Here, let dimension D1 be the dimension of the boundary B, in other words, the dimension of the winding core portion 11, in the second direction, as illustrated in FIG. 2. Let dimension D2 be the dimension of the curved surface R located near the first end of the coil component in the second direction along the boundary B. In addition, let dimension D3 be the dimension of the other curved surface R located near the second end of the coil component in the second direction along the boundary B. The length ratio of the total length of the two curved surfaces R to the boundary B, which is (D2+D3)/D1, is 50%. In other words, the length ratio of the curved surfaces R to the boundary B is equal to or exceeds the length ratio of the inclined surface C to the boundary B in the second direction. Note that in the present embodiment, each curved surface R extends to the edge of the first flange 12L in the second direction. Accordingly, the length ratio of the curved surfaces R to the inclined surface C exceeds 60% when the portions of respective curved surfaces R that extend beyond both ends of the boundary B are taken into account.
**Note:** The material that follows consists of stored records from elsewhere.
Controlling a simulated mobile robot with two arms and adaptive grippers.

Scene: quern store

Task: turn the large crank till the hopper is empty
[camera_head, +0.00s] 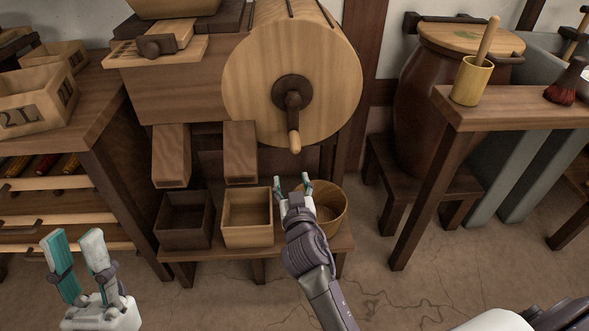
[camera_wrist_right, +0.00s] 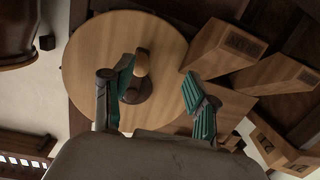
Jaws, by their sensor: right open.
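The large crank (camera_head: 292,98) is a dark iron arm with a pale wooden handle (camera_head: 294,141), hanging down on the front of a round wooden drum (camera_head: 250,70). My right gripper (camera_head: 293,182) is open and empty, a little below the handle. In the right wrist view, the handle (camera_wrist_right: 141,63) shows between the open fingers (camera_wrist_right: 158,72), nearer the left one; no contact is clear. A pale wooden box at the top edge (camera_head: 172,8), possibly the hopper, is cut off, so its contents are hidden. My left gripper (camera_head: 75,238) is open and empty at lower left.
Below the chutes, a dark box (camera_head: 184,235), a pale box (camera_head: 247,236) and a round tub (camera_head: 335,222) stand on a low bench. A side table (camera_head: 530,113) at right holds a yellow cup (camera_head: 470,84). A shelf table (camera_head: 95,118) stands left.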

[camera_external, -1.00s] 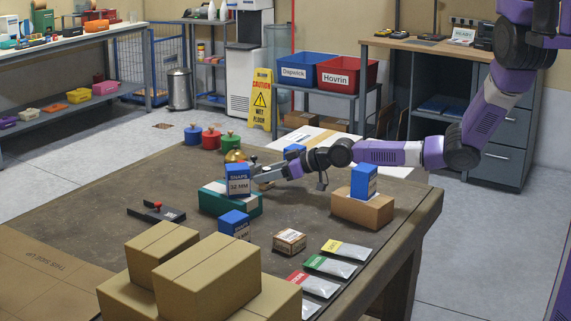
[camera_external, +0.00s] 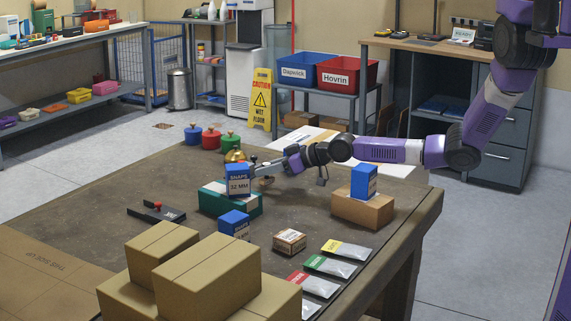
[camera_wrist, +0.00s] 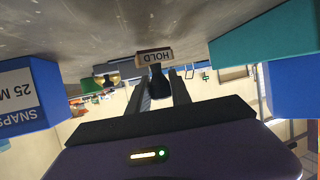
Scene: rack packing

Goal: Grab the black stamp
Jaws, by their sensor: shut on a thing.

Note that the inclined surface C and the curved surfaces R are also formed at the boundary B between the second flange 12R and the winding core portion 11. The boundary B, the inclined surface C, and the curved surfaces R of the second flange 12R are arranged in point symmetry with the boundary B, the inclined surface C, and the curved surfaces R of the first flange 12L with respect to the center of the winding core portion 11.

In other words, the inclined surface C is formed so as to cover the entire length of the boundary B of the second flange 12R between the first leg 14R and the second leg 15R of the second flange 12R. In addition, the curved surface R is formed at two positions in the second direction at the boundary B of the second flange 12R with the inclined surface C interposed therebetween. Note that the second wire 32 is laid between the first leg 14R and the second leg 15R of the second flange 12R. In other words, as viewed in the first direction, the inclined surface C of the second flange 12R is disposed where the second wire 32 intersects the boundary B of the second flange 12R.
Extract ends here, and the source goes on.